Talent hits a target no one else can hit; Genius hits a target no one else can see.
Arthur Schopenhauer (1788 - 1860)

Mankind Enjoying Animal Tastiness
Talent hits a target no one else can hit; Genius hits a target no one else can see.
Arthur Schopenhauer (1788 - 1860)

Mankind Enjoying Animal Tastiness
post #7 of 16

more information

New England Culinary Institute also offers a BA program. You complete an associate's degree in either culinary arts or food & beverage management, then enroll in the BA. It is 3 or 3 1/2 years depending on whether you have a culinary or a management focus (management is a little longer). You are not locked into a BA from the time you get there, but the option is open to you.

I don't believe the CIA is really that strict about work experience anymore. They just tell people that because it is good to get it. Your daughter will most likely be accepted, experience or not. But I would second "Someday" that it is best to have the experience before school so she knows for sure if it is what she wants to do. A good culinary program (like NECI's) will be demanding enough that she will want to be sure this is what she wants to do before enrolling. Working in the school cafeteria would give her a start.

NECI runs full-time, full-service restaurants with students working the line, baking the goods, and running the front of the house (under guidance from instructors), so it really mirrors the industry. It requires 2 six-month work internships for both programs. By the time she graduates your daughter would know if this was really the industry for her, without having to first get a post-school job and learn about the "real" business. If she'd rather be a personal chef or a food writer or work in a test kitchen she will be ready to pursue that option, because she's already had the kitchen experience, not just watching demos.

I do work for the school, but not in admissions. I'd be happy to answer any questions you have (cheffan@hotmail.com). The best thing is to tour the schools with your daughter in her junior year to get a sense of which one would be right for her. The most well-known or "prestigious" schools are probably J&W (Providence only), CIA and NECI, although NECI is much smaller, and if you are in MA it would be easy to visit all of them.

Also, the "Cordon Bleu" is essentially a franchise. Some of them are better than others, they all follow the same curriculum, which is sort of based on the traditional Cordon Bleu school in France. My personal experience has been that they do not have a strong reputation in the industry.

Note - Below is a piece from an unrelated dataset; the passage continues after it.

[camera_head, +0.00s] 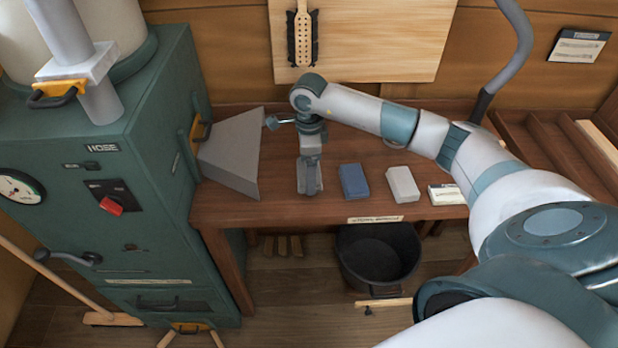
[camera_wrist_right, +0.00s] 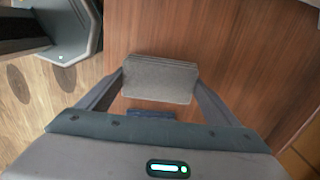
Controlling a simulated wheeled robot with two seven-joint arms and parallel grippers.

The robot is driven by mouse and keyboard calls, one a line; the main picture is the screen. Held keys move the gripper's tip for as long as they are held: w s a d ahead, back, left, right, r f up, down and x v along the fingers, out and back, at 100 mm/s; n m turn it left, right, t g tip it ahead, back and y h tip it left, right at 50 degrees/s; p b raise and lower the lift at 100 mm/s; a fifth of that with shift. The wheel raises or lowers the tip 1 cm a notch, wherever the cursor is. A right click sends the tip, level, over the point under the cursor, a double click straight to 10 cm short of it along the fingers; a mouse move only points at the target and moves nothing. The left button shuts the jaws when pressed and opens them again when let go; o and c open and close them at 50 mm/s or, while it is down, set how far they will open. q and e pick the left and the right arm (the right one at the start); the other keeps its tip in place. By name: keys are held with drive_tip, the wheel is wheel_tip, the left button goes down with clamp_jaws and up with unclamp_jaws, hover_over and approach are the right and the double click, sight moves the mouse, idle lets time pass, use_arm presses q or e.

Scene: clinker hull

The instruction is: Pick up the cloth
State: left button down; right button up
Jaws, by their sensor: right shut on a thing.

I know many VERY proud parents of culinary school graduates, maybe you will be one of them! Another good resource could be Women Chefs and Restauranteurs, www.womenchefs.org.
post #8 of 16
Thread Starter 

Thank You

I just wanted to thank those of you who replied. The information is very helpful. We have narrowed the search down to J&W, CIA and NECI. We're planning on going to see each one (NECI first since it's closest and I think she'll really like Montpilier). I was going to wait and see how she likes cafeteria duty first but decided that seeing the schools couldn't hurt in any event.

Again, Thank you for the great replies!
post #9 of 16
One thing--she might love cooking but hate cafeteria duty...I've never worked in a cafeteria but it doesn't look like a whole lot of fun nor does it look like anything she might be doing when she gets out of school.
post #10 of 16
I dunno Kate. While I understand your point, a job in a cafeteria would give her at least a small taste of life in a kitchen. While I doubt it's where she wants to end up, it's probably a good start. Many famous Chefs start out as dishwashers or other equally "low" posistions, don't they?

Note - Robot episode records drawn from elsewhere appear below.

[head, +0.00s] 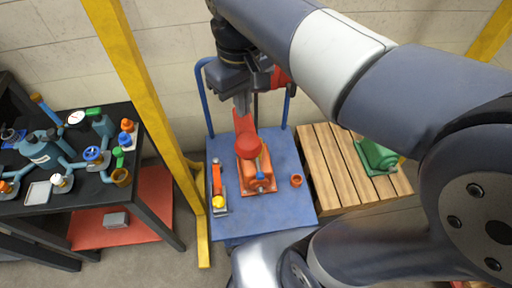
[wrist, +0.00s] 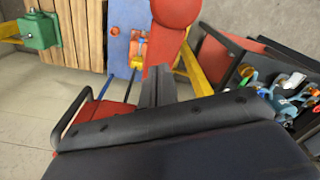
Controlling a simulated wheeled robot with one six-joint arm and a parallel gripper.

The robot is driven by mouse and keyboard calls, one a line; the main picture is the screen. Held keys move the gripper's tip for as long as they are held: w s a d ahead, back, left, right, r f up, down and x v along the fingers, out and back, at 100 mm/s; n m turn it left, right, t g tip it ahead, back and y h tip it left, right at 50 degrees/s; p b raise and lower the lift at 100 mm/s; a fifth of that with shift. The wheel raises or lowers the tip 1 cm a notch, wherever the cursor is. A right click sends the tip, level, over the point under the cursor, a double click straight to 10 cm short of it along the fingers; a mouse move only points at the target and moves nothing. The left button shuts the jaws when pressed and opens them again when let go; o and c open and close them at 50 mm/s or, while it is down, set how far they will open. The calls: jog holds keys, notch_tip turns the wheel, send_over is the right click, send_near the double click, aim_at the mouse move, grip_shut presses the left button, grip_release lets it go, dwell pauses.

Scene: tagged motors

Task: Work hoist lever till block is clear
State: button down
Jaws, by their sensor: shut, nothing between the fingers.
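A red lever-like bar (head: 242,121) with a round red knob (head: 248,148) hangs over the blue cart. In the wrist view the bar (wrist: 166,48) runs up to the knob (wrist: 176,10), close to the camera. My gripper (head: 243,107) is shut and empty; its fingertips (wrist: 158,72) overlap the bar's near end in both views. I cannot tell whether they touch. A red part (head: 281,77), perhaps the hoist body, shows partly behind my wrist. An orange motor block (head: 258,180) is below the knob, over the cart; whether it rests there is unclear.
Yellow posts (head: 143,95) stand left of the blue cart (head: 270,219). A black table (head: 150,183) with valves is at left. A green motor (head: 378,156) sits on a wooden pallet (head: 328,172) at right. An orange-yellow tool and small orange cup (head: 296,181) lie on the cart.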

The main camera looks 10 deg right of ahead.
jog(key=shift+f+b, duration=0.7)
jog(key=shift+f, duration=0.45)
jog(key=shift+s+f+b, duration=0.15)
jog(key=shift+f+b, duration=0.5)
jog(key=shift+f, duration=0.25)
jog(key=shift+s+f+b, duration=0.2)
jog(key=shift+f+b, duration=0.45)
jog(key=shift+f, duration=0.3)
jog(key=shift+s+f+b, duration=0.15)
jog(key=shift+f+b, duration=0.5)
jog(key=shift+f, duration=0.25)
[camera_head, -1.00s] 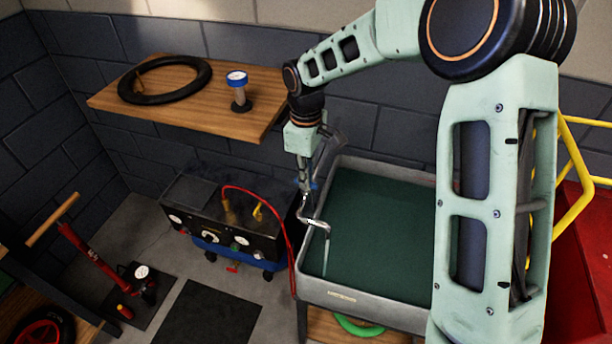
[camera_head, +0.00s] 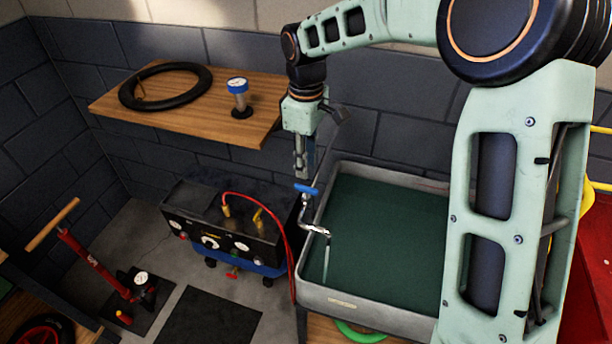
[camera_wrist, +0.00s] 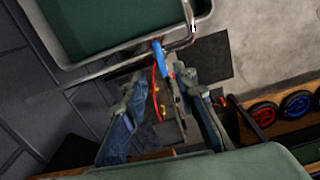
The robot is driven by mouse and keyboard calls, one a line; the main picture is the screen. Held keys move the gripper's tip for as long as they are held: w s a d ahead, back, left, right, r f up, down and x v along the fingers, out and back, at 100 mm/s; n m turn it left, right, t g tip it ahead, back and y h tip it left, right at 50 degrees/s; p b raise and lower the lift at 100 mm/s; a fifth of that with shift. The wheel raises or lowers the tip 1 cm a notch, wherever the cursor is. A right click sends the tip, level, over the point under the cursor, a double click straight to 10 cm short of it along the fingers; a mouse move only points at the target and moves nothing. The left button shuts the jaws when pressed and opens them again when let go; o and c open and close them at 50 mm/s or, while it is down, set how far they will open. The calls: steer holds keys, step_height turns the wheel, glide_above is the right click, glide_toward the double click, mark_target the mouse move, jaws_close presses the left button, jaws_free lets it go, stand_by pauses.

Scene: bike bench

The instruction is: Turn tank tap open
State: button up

Greg, I would just remind her that it won't always be like that.

post #11 of 16
NECI has a reputation in the business for turning out well-trained people with a good head on their shoulders. They don't come out feeling they are "too good" to do prep, or wash dishes, or whatever else needs to be done. One chef I worked with from there was terrific, very knowledgable, and had great attitude (he would have been the first to tell you that he wasn't a chef until years after he finished school).

As for cafeteria duty as a jumping-off point: ANY kind of hands-on experience now is good. Who knows what she'll be doing when she finishes school? Not everyone goes into restaurants, or even into kitchens. A good school will help her figure out which aspect of the food business is best for her. It could be cooking in a restaurant or institution, or testing recipes, or research and development, or nutrition, or writing/editing, food styling, or manufacturing -- there is so much more to life in food than cooking! (I know, because I've done several of those since I graduated 7 years ago.)
"Notorious stickler" -- The New York Times, January 4, 2004
"Notorious stickler" -- The New York Times, January 4, 2004
post #12 of 16
Right, I just meant that her like or dislike of that particular job may end up meaning nothing in the end. Like Suzanne said, there are so many different aspects of cooking and the food industry that one cafeteria job won't really tell you if culinary is right for you.
post #13 of 16
I would just like to say as a johnson and wales student and working with a executive chef from the neci he says that neci is a school only driven for money and not toward the student which is why he switched to the scottsdale university wich is better it is geared more for the students but I personally like J&W but it is your decision


post #14 of 16
Some people don't like NECI because it is very intensive --- your friend may be one of them, it sounds like he is because he transferred. I can tell you for a fact they are definitely not interested in the money...you won't see any fancy cars in the administrative parking lot here. It is a tough program to run because of the balance between running the outlets as professionally as possible and educating the student, but they are upfront about that to prospective students.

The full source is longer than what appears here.